ヴェラスコ〈ヘーラーとイーリス〉
次の絵画も同じですが、中央のヘーラーのそばには、彼女の鳥クジャクが描かれています。
虹の女神イーリスは、ゼウスの妃ヘーラーの忠実な使い
イーリスは、虹の女神。イーリスは、ギリシア語で虹を意味します。また、イーリスの聖花はアヤメ(アイリス)ですが、この名もイーリスに由来します。ヘルメースがゼウスの使いであるように、イーリスはヘーラーの忠実な使いとされます。
ヘシオドス『神統記』によれば、イーリスはタウマスとオケアノスの娘エレクトラの娘で、ハルピュイアの姉です。イーリスは翼を持った美しい女性で描かれることが多く、醜悪なハルピュイアが妹だとは想像もしていませんでした。

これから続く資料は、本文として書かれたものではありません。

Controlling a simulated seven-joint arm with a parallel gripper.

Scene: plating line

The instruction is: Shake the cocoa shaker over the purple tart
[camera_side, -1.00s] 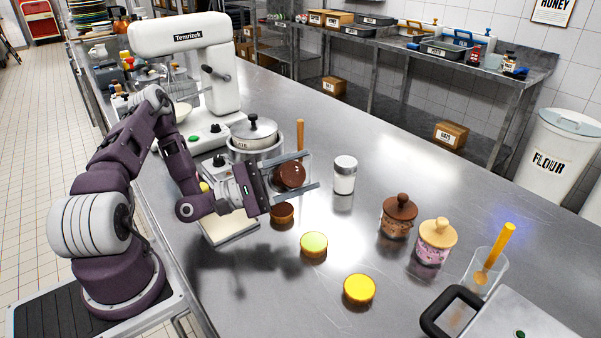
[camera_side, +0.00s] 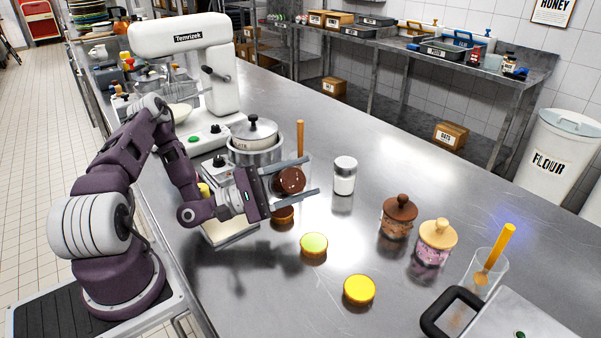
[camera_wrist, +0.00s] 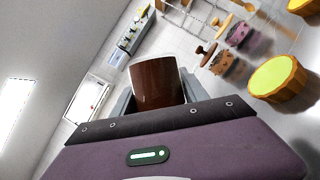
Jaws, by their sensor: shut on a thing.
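My gripper (camera_side: 288,183) is shut on the cocoa shaker (camera_side: 290,181), a brown cylinder that lies tilted well over between the fingers. In the wrist view the shaker (camera_wrist: 158,82) shows as a dark brown body with a pale rim, between the fingers of my gripper (camera_wrist: 158,95). Just below the held shaker is a small tart (camera_side: 283,216) with a brown crust. The gripper hides most of its top, so I cannot tell whether it is purple. A yellow-green tart (camera_side: 313,244) and a bright yellow tart (camera_side: 359,288) stand nearer the front.
A white shaker (camera_side: 345,178) stands right of my gripper. Two lidded jars (camera_side: 397,220) (camera_side: 435,245) and a clear cup (camera_side: 487,272) with an orange-handled tool stand further right. A lidded pot (camera_side: 254,142) and a white mixer (camera_side: 190,70) are behind.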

ハルピュイアは、アエッロ(旋風)とオキュペテ(速飛び)、敏捷な翼で、風の息吹や鳥たちにも遅れをとらぬほど、空を飛びます。
ルモワーヌ〈花の神フローラ、ヘーラー、イーリス〉
ウアス〈イーリスに起されるモルペウス〉
女神ヘーラーは、すでに死んだケーユクスに対するアルキュオネーの祈りに絶えられなくなってきました。そこで、虹の使者イーリスを呼んで、命じました。
「イーリスよ、眠りの神ヒュプノスの館に行って、ケーユクスの死んだことをアルキュオネーの夢枕に立って伝えてもらうように」。モルペウスはヒュプノスの息子です。
ミシェル・コルネイユの息子〈イーリスとゼウス〉
イーリスはゼウスの命で、ステュクス河の水を汲みに行く
神々に嘘があると、ゼウスはイーリスにステュクス河の水を汲んでくるよう命令します。この水を飲んでおきながら、偽りの誓いをすると、一年間、呼吸を止めて横たわり、アンブロシアとネクタルの飲食に近づくこともできません。
息もせず声もなく臥して、悪い昏睡に包まれます。また、九年間他の神々から離されて、会議にも宴席にも出られず、再び参加できるのは十年経ってからです。
なお、「ステュクスに対して誓う」と述べることは、神々でも覆すことはできません。アポローンは息子パエトンにステュクスに対して願いを叶えると誓いを立てました。そのため、無理と分かっていても、太陽の馬車に乗せざるをえなかったのです。